> _DATASET EXTRACT_
■ ■ ■ ■ ■

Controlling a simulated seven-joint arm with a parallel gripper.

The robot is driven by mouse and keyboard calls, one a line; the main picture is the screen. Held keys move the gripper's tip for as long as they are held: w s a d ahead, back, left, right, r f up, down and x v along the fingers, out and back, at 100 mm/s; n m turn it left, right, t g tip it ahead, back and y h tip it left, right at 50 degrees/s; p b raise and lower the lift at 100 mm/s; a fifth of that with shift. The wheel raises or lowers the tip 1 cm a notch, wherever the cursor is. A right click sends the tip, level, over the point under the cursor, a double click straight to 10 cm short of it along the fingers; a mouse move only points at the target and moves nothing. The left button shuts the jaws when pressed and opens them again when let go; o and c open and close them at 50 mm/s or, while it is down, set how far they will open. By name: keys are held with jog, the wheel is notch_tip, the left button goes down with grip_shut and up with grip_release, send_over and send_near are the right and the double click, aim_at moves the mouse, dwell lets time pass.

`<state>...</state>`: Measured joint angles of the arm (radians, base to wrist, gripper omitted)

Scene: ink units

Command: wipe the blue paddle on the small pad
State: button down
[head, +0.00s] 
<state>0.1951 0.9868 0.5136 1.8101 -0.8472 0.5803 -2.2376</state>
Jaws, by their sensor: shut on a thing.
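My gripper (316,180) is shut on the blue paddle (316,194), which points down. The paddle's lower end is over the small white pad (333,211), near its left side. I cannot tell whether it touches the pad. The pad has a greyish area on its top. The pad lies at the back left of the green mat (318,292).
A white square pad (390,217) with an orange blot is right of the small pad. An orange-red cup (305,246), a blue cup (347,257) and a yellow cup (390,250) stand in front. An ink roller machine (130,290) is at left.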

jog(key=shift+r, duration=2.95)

■ ■ ■ ■ ■

> _PROBLEM DETAILS_
The lines to reproduce run from the one that contains "<state>0.1951 0.9868 0.5136" through the last line above; copy them exactly.

> _THE COMPLETED TASK_
<state>0.1951 0.9868 0.5136 1.8101 -0.8472 0.5803 -2.2376</state>
Jaws, by their sensor: shut on a thing.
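My gripper (316,180) is shut on the blue paddle (316,194), which points down. The paddle's lower end is over the small white pad (333,211), near its left side. I cannot tell whether it touches the pad. The pad has a greyish area on its top. The pad lies at the back left of the green mat (318,292).
A white square pad (390,217) with an orange blot is right of the small pad. An orange-red cup (305,246), a blue cup (347,257) and a yellow cup (390,250) stand in front. An ink roller machine (130,290) is at left.

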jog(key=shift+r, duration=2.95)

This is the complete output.